Bannon’s rise has worried Trump’s critics because he led Breitbart News, which associates itself with the alt-right and groups supporting nationalism and other fringe beliefs. After he was hired in the White House, the Southern Poverty Law Center called him “the main driver behind Breitbart becoming a white ethno-nationalist propaganda mill.” Bannon and his friends have denied the attacks and say he is neither racist nor anti-Semitic.
 

Given that the Trump administration has not renounced ties to the alt-right, questions remain about the connection between the hateful beliefs and talking points of this community and government policy-making.

 

For Discussion:
 

  1. How much of the material in this reading was new to you, and how much was already familiar? Do you have any questions about what you read?
     
  2. What do you think?
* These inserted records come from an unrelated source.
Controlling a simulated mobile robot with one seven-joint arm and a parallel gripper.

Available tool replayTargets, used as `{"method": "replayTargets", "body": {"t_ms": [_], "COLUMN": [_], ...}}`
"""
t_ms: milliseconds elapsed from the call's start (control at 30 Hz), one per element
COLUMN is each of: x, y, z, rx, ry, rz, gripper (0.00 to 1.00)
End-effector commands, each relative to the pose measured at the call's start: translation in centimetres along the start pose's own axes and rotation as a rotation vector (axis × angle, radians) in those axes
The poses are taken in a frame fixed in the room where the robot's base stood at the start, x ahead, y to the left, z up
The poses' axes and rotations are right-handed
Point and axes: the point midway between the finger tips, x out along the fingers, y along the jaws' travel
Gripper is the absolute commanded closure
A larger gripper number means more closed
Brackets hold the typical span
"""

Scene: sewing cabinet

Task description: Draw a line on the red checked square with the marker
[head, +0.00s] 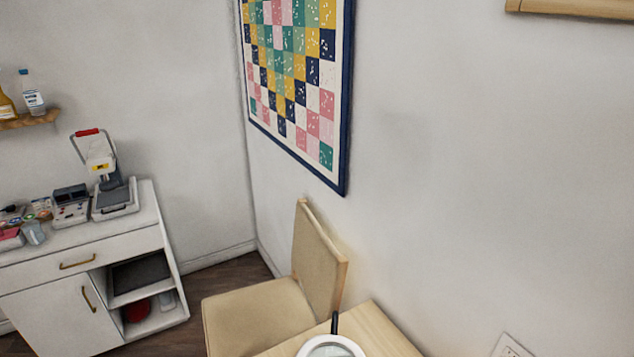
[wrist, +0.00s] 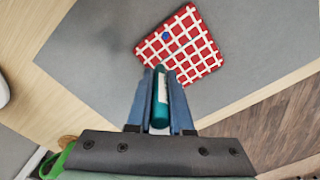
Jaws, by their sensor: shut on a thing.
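The red checked square (wrist: 206,62) shows in the wrist view, a red cloth with white lines lying flat on a grey mat (wrist: 90,62). A small blue spot (wrist: 167,37) is on it near its upper left side. My gripper (wrist: 163,75) is shut on the marker (wrist: 160,100), a teal and white stick held between the two fingers. The marker's tip end points toward the near lower edge of the square; I cannot tell whether it touches. In the head view neither the square, the marker nor my gripper shows.
The grey mat lies on a light wooden table (wrist: 58,17), with dark wooden floor (wrist: 281,125) beyond its edge. A green object (wrist: 56,163) shows at the lower left. In the head view a beige chair (head: 262,312) stands by the table corner, near a white cabinet (head: 120,250).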

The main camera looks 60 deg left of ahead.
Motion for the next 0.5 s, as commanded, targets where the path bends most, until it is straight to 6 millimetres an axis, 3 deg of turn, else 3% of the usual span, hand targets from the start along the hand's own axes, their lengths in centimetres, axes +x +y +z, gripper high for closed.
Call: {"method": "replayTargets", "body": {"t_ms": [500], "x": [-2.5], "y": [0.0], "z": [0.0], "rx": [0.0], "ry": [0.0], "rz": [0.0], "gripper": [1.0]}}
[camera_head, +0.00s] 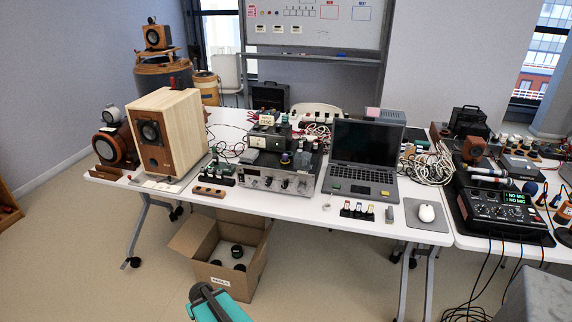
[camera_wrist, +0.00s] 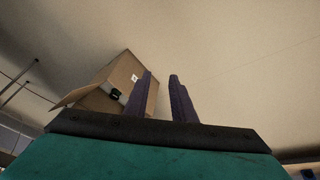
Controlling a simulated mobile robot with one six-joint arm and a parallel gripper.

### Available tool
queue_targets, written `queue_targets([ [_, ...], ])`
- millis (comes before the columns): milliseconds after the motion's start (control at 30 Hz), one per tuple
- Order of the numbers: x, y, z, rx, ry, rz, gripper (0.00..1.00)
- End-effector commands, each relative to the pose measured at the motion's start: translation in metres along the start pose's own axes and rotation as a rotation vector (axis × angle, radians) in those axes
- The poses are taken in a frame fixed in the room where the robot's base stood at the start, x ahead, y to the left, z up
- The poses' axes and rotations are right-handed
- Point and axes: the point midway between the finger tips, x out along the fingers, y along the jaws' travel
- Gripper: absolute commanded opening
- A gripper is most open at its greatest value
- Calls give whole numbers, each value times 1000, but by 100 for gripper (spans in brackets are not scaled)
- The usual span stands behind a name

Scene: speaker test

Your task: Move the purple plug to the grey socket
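My gripper (camera_wrist: 161,78) shows in the wrist view with its two dark fingers apart and nothing visible between them. It is over the floor, away from the table. In the head view only the teal and dark end of my arm shows, at the bottom. Small coloured pieces in a dark holder (camera_head: 357,211) stand at the table's front edge, before the laptop, too small to tell apart.
A cardboard box (camera_head: 236,284) stands open on the floor, also seen in the wrist view (camera_wrist: 143,93). Cables hang at the right.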

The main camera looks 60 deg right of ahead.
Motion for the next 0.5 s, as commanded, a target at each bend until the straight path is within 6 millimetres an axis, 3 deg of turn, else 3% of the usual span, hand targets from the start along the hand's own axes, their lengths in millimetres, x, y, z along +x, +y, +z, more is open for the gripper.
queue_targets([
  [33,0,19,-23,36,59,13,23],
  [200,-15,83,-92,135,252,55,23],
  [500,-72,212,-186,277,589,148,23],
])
Should the president formally renounce ties to the alt-right given hateful memes that circulate on discussion boards associated with this community? Or are his promises that he personally abhors racism and anti-Semitism sufficient?
     
  3. Steve Bannon, White House Chief Strategist, described Breitbart news, the conservative website he previously ran, as the “platform for the alt-right.” Given that, do you think that we should be concerned that hateful beliefs will make their way into government policy-making?
     
  4. Can you think of any specific policies that might reflect alt-right beliefs? What might these policies look like in practice?